▶ _DATA PROVIDED_
BEGIN
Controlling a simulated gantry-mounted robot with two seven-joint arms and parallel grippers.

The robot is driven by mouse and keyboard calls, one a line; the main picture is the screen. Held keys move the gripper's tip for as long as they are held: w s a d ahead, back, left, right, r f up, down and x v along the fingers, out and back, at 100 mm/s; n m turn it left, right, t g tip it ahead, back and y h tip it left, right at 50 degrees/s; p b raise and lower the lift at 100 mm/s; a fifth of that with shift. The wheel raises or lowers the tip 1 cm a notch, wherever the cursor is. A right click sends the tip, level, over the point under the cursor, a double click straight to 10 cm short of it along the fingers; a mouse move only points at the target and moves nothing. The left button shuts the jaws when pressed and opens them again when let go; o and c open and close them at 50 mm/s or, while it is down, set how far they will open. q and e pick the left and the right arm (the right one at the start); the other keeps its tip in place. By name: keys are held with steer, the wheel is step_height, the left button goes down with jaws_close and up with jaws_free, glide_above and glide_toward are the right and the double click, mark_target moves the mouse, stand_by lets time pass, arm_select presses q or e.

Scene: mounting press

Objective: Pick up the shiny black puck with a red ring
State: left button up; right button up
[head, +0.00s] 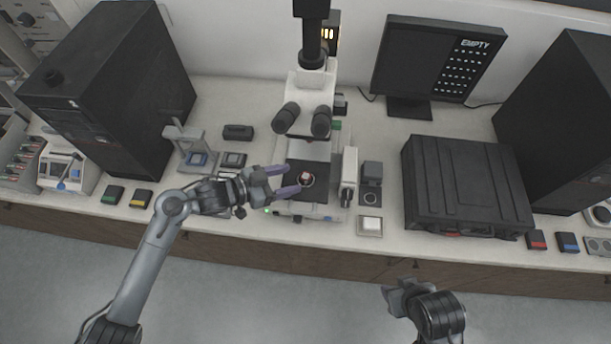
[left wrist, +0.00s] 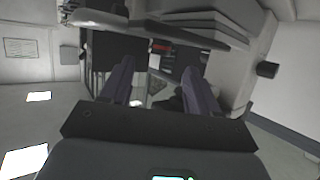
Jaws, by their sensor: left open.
END
▶ _GIVEN TASK_
Lines from the one that contains "Scene: mounting press" through the last line of the data above are to be extracted exactly, with no pictures and no other lines.

▶ _SOLUTION_
Scene: mounting press

Objective: Pick up the shiny black puck with a red ring
State: left button up; right button up
[head, +0.00s] 
[left wrist, +0.00s] 
Jaws, by their sensor: left open.

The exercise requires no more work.